Having friends is important

This may seem obvious to some of you, but I was oblivious to this fact until the last few years. I’ve always been an introvert and thought that I didn’t really need anybody else in my life other than my wife to be happy.

For me, this proved to be untrue. I needed people in my life who I can hang out with. People who shared a common interest. I found that through flag football and I’m so happy I did.

The one thing that is most important here is to find people who are truly your friend. We all have Twitter and Facebook friends / acquaintances these days, and that’s awesome.

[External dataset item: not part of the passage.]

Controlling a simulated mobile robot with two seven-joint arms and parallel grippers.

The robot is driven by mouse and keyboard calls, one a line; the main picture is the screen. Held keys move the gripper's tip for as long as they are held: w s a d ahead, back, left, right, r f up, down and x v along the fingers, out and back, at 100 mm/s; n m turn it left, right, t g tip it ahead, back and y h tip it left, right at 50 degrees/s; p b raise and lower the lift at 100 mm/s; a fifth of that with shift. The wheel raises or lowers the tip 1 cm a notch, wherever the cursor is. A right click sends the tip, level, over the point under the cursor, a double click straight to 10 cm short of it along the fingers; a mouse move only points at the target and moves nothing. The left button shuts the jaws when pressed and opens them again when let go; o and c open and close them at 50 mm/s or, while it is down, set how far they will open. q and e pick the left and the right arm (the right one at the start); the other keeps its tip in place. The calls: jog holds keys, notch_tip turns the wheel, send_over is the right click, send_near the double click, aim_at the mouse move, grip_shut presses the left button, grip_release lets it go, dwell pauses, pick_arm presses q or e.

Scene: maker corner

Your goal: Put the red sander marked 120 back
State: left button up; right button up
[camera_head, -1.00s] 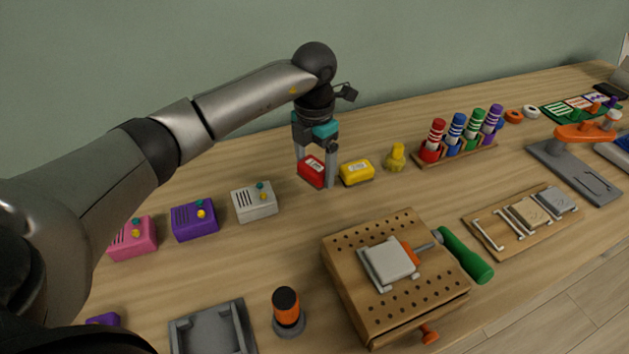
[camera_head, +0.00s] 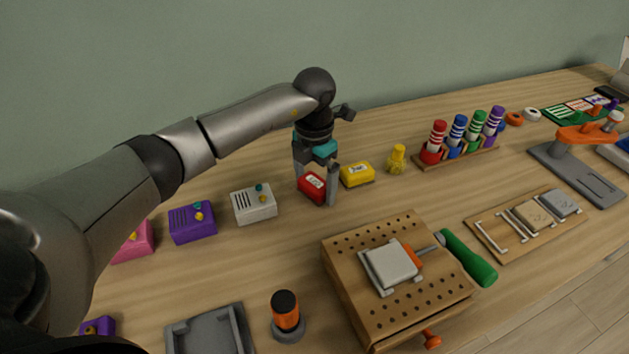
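The red sander (camera_head: 311,188), a small red block with a white label, is between the two fingers of my left gripper (camera_head: 315,182). The fingers appear shut on its sides. It is at table level, as far as I can tell, in the gap between the white block (camera_head: 253,206) and the yellow block (camera_head: 356,175). It sits slightly askew to the yellow block. The label is too small to read, and the fingers partly hide the sander's sides. My right gripper is not in view.
A purple block (camera_head: 192,223) and a pink block (camera_head: 136,244) continue the row leftward. A yellow figure (camera_head: 397,159) and a marker rack (camera_head: 458,156) stand right. A perforated wooden block (camera_head: 345,280), an orange-black cylinder (camera_head: 286,311) and a grey tray (camera_head: 183,337) are in front.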

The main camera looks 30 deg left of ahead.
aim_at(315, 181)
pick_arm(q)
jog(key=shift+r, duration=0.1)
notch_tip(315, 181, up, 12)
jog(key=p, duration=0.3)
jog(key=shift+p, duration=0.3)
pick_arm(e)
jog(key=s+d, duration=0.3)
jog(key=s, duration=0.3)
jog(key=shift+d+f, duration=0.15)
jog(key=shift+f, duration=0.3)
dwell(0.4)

However, make sure that you are loyal to the people in your life and that you involve people in your life that will be loyal to you. People who will be there to help you out when you need it.

For me, I strive to be a true friend to the people I care about. So, if you ever need anything, please let me know!

Getting older doesn’t necessarily make you a bad athlete

This will be the last point because its a fun one. As I approached 30 I was a little worried that my skills as an athlete were going to diminish rapidly. I’d be just another workout warrior pumping iron and building my show muscles. Luckily for me, that’s not the case!

I’m so glad I found flag football here in Las Vegas a few years ago and have gotten the chance to compete the last few seasons. It has been unbelievably rewarding to test myself against other men (and a couple women) of varying skill levels as the years have gone by. I believe I have mostly succeeded in acquitting myself well.

Someday I expect my athleticism to fade, but I’m going to fight that battle as long as I can!

On to 40!

I’m excited to begin the next decade of my life and I can only hope it will be as fun and rewarding as the previous one has been. Thank you, sincerely, to all the people who have helped to shape the last 10 years of my life. It wouldn’t have been the same without you :-)


2 responses to “Thirty”

  1. You are wise beyond your years! It takes people a lifetime to figure this out. You are happy spread the joy! Oh and when you hit 60 the workouts are harder but never stop never ever stop!